__Source data__.

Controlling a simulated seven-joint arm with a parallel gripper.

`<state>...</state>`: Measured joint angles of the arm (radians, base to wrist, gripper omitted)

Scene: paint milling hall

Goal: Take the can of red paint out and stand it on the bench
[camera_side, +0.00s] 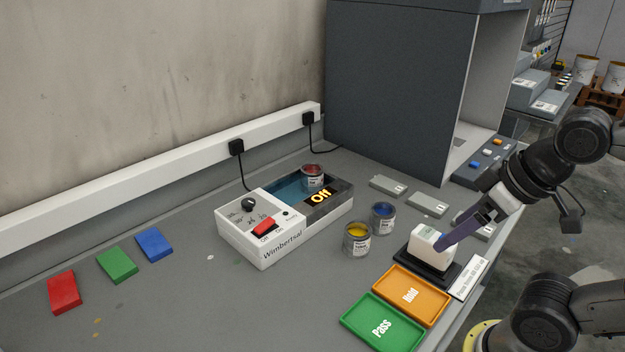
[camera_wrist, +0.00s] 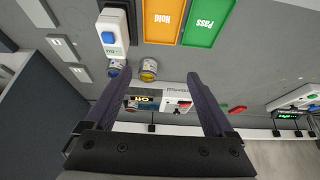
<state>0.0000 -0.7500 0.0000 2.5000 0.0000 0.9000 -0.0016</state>
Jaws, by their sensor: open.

__Task details__. Find how many lines in the listing contain the word "joint" and give that count alone.

__Written answer__. 2